I spent the morning flirting with the local ag exempt agent in order to get rid of the high dollar property taxes associated with land in this county. All this schooling and only my inherent feminine charms will have any future value. Not that it took much charm. Apparently the guy’s a sucker for hearing a woman giggle while inquiring about pound per hoof ratios and the amount of cow droppings necessary to indicate recent grazing. Oh, the multi-faceted and twisted world of agriculture.

I guess this means we bought the land, right? And that everything’s moving forward, and I’m dropping out of school, Jer’s quitting his silly job and we’re moving into the dilapidated mobile home the previous owners kindly left on the property? Not quite.

So we saw the land. We saw the encouraging developments nearby (beautiful new park across the street complete with two, 2!!!, soccer fields), we analyzed the distance from the land and the nearest coffee shop (12.2 miles – acceptable), and we, quite literally, fell in love. Next steps included a frantic search for financing and a frantic hike through all 10 acres which turned out to be half junkyard, half forest and, actually, 15 acres. Acknowledging the enormity of the land’s potential along with the enormity of the work it would require, we made an offer. This offer included a series of attached stipulations:

a. Seller will move septic tank off land
b. Seller will help Buyer maintain the shared driveway
c. Seller will pay for land cleanup
d. ALL land cleanup
e. Even the circa 1983 taxicab parked on our potential homesite.
f. Seller will keep his/her innovative “bathtub” garden within the confines of his/her own property. Which would require moving the bathtub that also resides on future homesite.
g. Please? And thank you.

As expected, the sellers enthusiastically (*read*: sarcasm) agreed to our terms, although we elected to make a last minute addendum.

h. Seller will NOT tear down the bright purple shed/stable/pen contraption within which another bathtub is located.

Because, come on, you never know when you’ll need another bathtub. In a purple shed.

Aug. 19 2008

Jeremy suggested that I start documenting the process of talking about (fighting about?) searching for, falling-in-love-with, and hopefully, ultimately, purchasing some land upon which we will eventually build our dream home, and populate with livestock that will inevitably make us rich. But I digress.

To begin with, I write this as a mildly violent rainstorm pelts the house and yard making me anxious for the well-being of our little chickens in the backyard. All evidence points to their lack of any intelligence so I imagine they won’t seek shelter, and I feel guilty for the millionth time about not providing them with a proper barn-like coop.

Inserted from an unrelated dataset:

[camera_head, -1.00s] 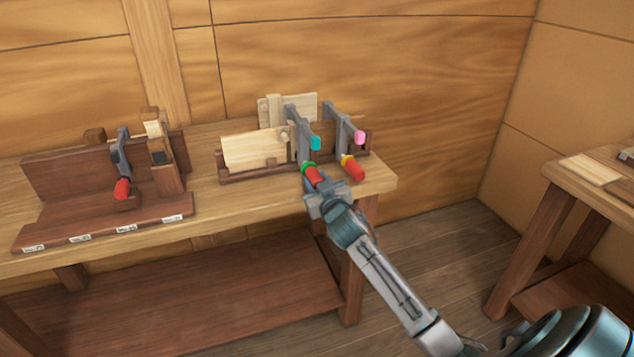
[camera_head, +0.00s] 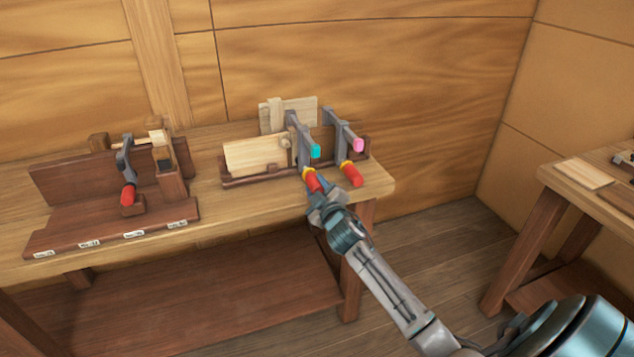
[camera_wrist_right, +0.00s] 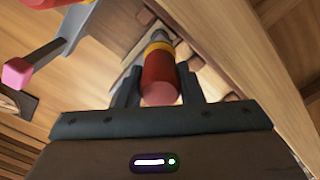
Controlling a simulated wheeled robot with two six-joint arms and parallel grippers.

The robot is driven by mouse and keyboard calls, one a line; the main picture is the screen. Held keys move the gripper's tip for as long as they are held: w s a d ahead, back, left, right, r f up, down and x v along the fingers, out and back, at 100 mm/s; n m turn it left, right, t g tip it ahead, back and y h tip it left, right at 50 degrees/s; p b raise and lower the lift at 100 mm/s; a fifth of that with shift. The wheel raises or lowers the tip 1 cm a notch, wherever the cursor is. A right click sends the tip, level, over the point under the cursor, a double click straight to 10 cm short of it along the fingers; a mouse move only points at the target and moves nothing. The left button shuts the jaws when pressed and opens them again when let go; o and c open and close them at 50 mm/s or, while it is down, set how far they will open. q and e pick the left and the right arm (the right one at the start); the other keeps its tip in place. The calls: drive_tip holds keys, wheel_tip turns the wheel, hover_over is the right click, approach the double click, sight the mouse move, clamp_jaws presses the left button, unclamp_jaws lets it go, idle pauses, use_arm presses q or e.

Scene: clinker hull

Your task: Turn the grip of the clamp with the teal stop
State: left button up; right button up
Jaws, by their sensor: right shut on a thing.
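The clamp with the teal stop (camera_head: 315,151) stands at the front of the rack near the table's right end. It has a grey frame, a red grip (camera_head: 312,182) and a yellow collar (camera_head: 308,170). My right gripper (camera_head: 319,192) is shut on this grip from the front. In the right wrist view the red grip (camera_wrist_right: 160,78) sits between my two dark fingers (camera_wrist_right: 158,92), its end toward me. A second clamp with a pink stop (camera_head: 358,145) and its own red grip (camera_head: 351,174) stands just to the right. My left gripper is not in view.
Pale boards (camera_head: 254,154) rest in the rack left of the clamps. A dark wooden stand (camera_head: 110,228) with another red-gripped clamp (camera_head: 127,194) is at the left. A second table (camera_head: 540,215) is at the right; floor is clear between the tables.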

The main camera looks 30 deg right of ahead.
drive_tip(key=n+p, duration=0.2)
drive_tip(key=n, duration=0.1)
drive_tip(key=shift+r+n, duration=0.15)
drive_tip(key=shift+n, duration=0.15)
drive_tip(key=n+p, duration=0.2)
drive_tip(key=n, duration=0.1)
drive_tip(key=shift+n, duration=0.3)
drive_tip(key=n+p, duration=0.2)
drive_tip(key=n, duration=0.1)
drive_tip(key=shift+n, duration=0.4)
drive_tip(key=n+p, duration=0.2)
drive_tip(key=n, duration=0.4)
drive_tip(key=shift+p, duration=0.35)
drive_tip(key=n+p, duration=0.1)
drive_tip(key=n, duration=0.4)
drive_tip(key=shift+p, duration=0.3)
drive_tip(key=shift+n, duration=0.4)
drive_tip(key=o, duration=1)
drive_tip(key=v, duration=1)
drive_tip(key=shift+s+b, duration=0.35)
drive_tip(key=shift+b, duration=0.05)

Hence the initial search for land. It all began with those damn chickens, you see…..

Growing up in rural Georgetown, TX it wasn’t odd at all to live “downtown” but also have a feed store just around the corner. As such, we had easy access to baby chicks, rabbits, hay, tack, equine wormer, etc and all the other farm implements you’d expect. We had a double lot with an old shed in the back and my big city-bred mother yearned to raise some livestock right there in the city. After all we were in TX and after all there WAS a nifty feed store around the corner so why the heck not. I’d always demonstrated more of an affinity for getting my hands dirty as compared to my more squeamish sister, and was naturally excited to tag along when Mom decided that we’d raise a few chickens in the backyard. Was that what planted this little seed within me? The chickens I hand raised as a girl? Or was it the goats and sheep that soon followed? Maybe it was the horse-back riding lessons I took through middle school that led me to love the smell of leather, sweat, and old livestock poop. I don’t know which came first, the chicken or the …. egg (sorry). Regardless, I know that there’s never been a time when I haven’t preferred the country and all that it entails.

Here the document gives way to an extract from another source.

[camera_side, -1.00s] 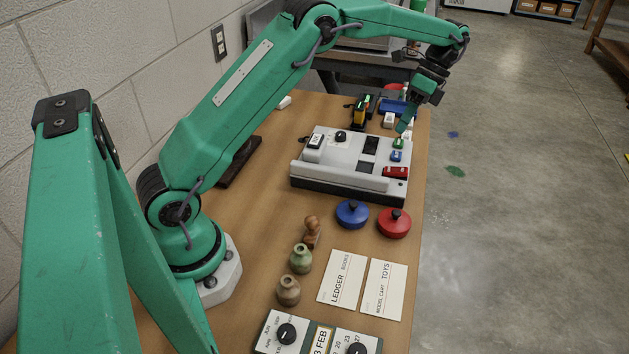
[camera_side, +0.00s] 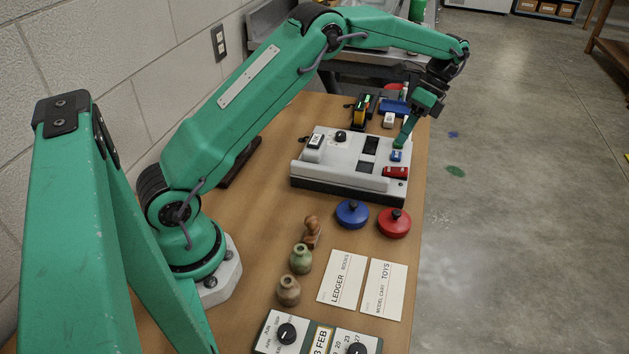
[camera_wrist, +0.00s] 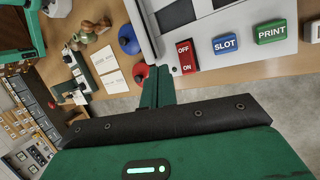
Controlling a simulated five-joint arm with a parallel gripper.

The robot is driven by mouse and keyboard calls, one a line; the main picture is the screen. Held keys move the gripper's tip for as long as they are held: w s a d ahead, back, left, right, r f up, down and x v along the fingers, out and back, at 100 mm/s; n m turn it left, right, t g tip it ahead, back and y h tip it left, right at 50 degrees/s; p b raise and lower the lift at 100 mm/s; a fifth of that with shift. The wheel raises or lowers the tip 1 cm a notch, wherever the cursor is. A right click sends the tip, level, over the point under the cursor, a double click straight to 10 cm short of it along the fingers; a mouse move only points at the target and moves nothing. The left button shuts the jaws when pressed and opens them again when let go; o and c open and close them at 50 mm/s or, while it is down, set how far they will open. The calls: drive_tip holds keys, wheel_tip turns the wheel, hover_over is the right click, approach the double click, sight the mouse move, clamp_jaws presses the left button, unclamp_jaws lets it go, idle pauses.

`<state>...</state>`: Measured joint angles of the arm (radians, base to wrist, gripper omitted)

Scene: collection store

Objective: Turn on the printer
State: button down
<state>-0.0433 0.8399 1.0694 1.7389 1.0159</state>
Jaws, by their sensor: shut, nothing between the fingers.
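The printer (camera_side: 340,171) is a pale grey box with a dark base on the table. Its red OFF/ON rocker switch (camera_wrist: 186,57) shows in the wrist view and sits at the front right in the side view (camera_side: 395,172); I cannot tell which side is pressed. A blue SLOT button (camera_wrist: 226,44) and a green PRINT button (camera_wrist: 271,31) lie beside it. My gripper (camera_side: 401,144) is shut and empty, pointing down behind the blue button and hiding the green one in the side view. In the wrist view its fingers (camera_wrist: 152,75) appear left of the switch; contact is unclear.
A blue round-lidded pot (camera_side: 352,214) and a red one (camera_side: 394,222) stand in front of the printer. Two cards (camera_side: 342,278), small vases (camera_side: 300,259) and a dial panel (camera_side: 318,336) lie nearer. Small coloured items stand behind the printer. The table's right edge is close.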

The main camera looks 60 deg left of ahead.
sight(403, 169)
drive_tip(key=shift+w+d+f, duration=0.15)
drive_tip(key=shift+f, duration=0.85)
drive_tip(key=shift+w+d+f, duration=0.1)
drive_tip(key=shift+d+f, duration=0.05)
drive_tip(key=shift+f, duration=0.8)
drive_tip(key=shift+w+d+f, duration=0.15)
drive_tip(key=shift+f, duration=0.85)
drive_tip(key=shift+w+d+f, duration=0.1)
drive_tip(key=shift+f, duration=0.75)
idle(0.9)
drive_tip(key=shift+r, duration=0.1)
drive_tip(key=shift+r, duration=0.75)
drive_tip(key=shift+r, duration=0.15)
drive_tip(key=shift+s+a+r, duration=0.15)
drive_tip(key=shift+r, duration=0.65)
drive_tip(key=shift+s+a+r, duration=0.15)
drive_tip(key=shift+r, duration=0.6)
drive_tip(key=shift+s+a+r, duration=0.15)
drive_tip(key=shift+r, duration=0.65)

So when Jeremy mentioned self-sustainability and the need to live off our meager land (suburban backyard) I jumped at the opportunity to once again pick out a few peeping baby chicks and carry them home in my little cardboard box. Oh! The joy of little peeping balls of fluff on uncertain feet! Oh! The happiness when they first peck food from your hand! Oh! Etc, etc, etc. Needless to say, our initial chicken “project” of 3 to 4 chicks grew to an unstoppable obsession bolstered by and fed by my need to avoid graduate school final exams. We currently have 9 hens installed in the backyard (on the wood pile, in the trees, on top of the coop) and our poor dogs have lost their playground to my new pet chickens.

So, I have my chickens. And my less than prolific garden. The next logical step? Land! (obviously). Before venturing further into this highly addictive story of two people’s overly ambitious foray into country living, I should explain the chronology of events.

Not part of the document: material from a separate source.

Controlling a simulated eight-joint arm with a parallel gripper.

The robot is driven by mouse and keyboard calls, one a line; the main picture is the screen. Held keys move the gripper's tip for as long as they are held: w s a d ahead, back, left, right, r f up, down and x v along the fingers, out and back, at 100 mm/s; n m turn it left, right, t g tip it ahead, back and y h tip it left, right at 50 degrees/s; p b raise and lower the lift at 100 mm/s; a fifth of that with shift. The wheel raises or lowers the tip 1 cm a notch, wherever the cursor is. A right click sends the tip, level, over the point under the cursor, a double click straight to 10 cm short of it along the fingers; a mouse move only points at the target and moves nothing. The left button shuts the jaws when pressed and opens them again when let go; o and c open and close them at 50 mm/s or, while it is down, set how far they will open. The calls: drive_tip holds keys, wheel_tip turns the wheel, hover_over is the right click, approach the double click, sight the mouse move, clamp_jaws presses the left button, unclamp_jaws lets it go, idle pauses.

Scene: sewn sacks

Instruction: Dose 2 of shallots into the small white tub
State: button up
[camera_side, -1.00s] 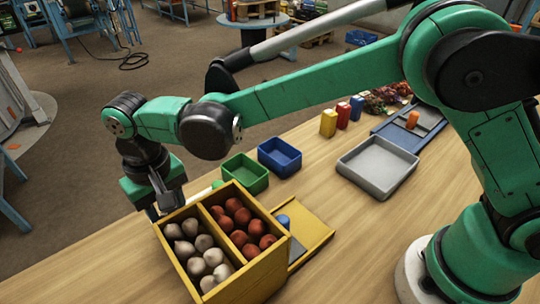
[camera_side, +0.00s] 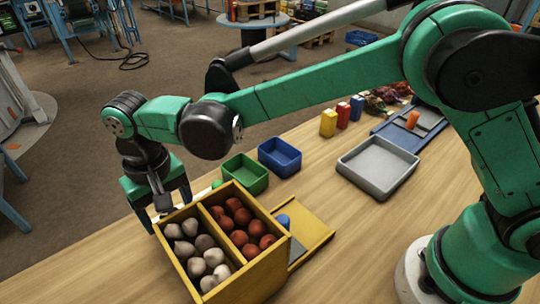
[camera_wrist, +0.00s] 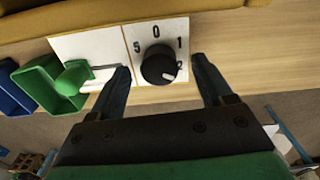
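A yellow two-part bin (camera_side: 262,271) stands on the table, with off-white bulbs (camera_side: 203,252) in its left compartment and red-brown bulbs (camera_side: 239,222), which look like shallots, in its right. In the wrist view, a black dial knob (camera_wrist: 157,66) sits on a white plate marked 5, 0, 1 and 2. Its white pointer is at lower right, near the 2. My gripper (camera_wrist: 160,78) is open, its fingers on either side of the knob with gaps visible. A green-handled lever (camera_wrist: 74,77) is left of the dial. I see no small white tub.
A green tub (camera_side: 247,173) and a blue tub (camera_side: 281,157) stand behind the bin. A grey tray (camera_side: 378,168) and yellow, red and blue blocks lie farther right. The front table is clear.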

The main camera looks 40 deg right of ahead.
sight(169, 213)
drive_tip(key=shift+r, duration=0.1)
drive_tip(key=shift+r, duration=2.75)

• Age 5: First livestock experience via feed-store purchased chickens.
• Age 28.5, Spring 2008: buy a few (ok, many) chicks (this represents my 2nd substantial encounter with livestock b/c I guess driving past the Lubbock stockyards doesn’t count).
• May 2008: Jeremy and Jenna lay out a very level-headed “5 Year Plan,” already doomed by Jenna’s secret, late night google searches for property.
• June 2008: Jenna is in summer school, which correlates to high intensity google searching and low intensity summer schooling. Again, all performed in secrecy.
• July 2008: Land search hits fever pitch and the “5 Year Plan” is completely ignored by one of the two aforementioned individuals. Hints are dropped that perhaps the “5 Year Plan” is completely ludicrous and stupid and anyone who would wait that long to buy land is a pansy.
• End of July 2008: A leisurely Sunday afternoon drive accidentally leads the lovely couple to a lot conveniently close to Austin and conveniently close to soccer fields. Can a compromise be reached?